Our industry has a Women In AV organisation, which for the last five-odd years has provided visibility to female techs, and a forum for general industry support. It’s largely driven by one person’s efforts, while also holding down her demanding day job. Her work is invaluable, and it’s important for industry to back it up.
Step back from the problem a bit
I think sometimes looking at this situation purely through the gender lens gets you too close to the problem, when it might help to step back a bit.
When we have staff social events, I make it a priority to chat to them all one-on-one and see how they’re feeling. When I’ve spoken to our female crew, I’m so happy that they generally report our male crew are pleasant and supportive to work with. It’s good to hear, though it’s still important to ask what we can do better.
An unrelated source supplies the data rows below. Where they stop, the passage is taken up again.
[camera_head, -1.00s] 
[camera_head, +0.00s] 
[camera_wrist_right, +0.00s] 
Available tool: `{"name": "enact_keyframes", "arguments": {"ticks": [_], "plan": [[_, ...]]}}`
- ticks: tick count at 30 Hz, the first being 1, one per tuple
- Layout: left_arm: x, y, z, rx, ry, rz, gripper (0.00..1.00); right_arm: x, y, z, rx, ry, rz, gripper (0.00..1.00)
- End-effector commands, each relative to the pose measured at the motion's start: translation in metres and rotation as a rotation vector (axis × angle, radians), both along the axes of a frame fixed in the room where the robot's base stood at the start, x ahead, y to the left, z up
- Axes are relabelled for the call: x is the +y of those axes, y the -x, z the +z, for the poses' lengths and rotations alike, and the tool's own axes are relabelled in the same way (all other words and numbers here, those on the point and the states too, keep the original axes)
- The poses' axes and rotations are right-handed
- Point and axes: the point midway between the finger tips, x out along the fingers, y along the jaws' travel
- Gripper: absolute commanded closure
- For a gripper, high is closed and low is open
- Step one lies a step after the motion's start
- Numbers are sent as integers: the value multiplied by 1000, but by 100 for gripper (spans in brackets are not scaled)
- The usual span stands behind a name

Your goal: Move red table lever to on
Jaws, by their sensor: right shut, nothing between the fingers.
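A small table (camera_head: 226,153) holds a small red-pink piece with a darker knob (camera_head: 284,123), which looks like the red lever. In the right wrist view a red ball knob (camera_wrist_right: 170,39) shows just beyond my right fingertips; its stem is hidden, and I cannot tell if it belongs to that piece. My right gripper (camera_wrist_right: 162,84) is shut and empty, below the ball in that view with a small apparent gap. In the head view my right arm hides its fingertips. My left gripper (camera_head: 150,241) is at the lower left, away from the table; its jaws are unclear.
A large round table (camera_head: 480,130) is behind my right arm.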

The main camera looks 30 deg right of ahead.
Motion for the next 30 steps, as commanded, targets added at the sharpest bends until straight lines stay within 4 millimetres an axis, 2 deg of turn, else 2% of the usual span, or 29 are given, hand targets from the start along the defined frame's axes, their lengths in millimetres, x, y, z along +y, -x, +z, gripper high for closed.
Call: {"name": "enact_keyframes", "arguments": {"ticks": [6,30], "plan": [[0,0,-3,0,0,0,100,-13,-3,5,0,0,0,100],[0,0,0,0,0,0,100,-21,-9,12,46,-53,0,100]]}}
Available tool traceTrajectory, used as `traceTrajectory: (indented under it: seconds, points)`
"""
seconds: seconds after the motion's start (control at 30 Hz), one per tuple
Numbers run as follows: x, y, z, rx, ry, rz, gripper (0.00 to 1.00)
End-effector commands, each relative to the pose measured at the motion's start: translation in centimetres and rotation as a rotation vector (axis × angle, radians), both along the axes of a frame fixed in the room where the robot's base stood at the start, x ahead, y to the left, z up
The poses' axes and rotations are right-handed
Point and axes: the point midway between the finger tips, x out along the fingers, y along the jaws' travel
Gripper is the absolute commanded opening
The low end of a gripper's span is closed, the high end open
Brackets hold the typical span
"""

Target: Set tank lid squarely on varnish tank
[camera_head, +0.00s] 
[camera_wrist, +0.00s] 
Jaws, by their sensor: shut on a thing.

Yet that experience isn’t purely a product of gender policies. It’s about your entire culture. Being pleasant, supportive and reliable to the rest of your team is our number one priority, because otherwise the team falls apart when shit gets intense. No matter what your skills, if you can’t be decent to the people around you, and believe you’re somehow better than them, we cannot employ you.
Your business can have impressive documented gender policies, and put lots of effort into your International Women’s Day social posts, yet it all may mean nothing if you permit staff of any kind to be nasty to each other.
I don’t want to sound like a total hippie, but building a foundation of respect for everyone is such an obvious way to make your business work better in almost every way. One of which is a better gender balance. Looking forward to lots more progress in that area. If you have any more ideas or suggestions, hit us up.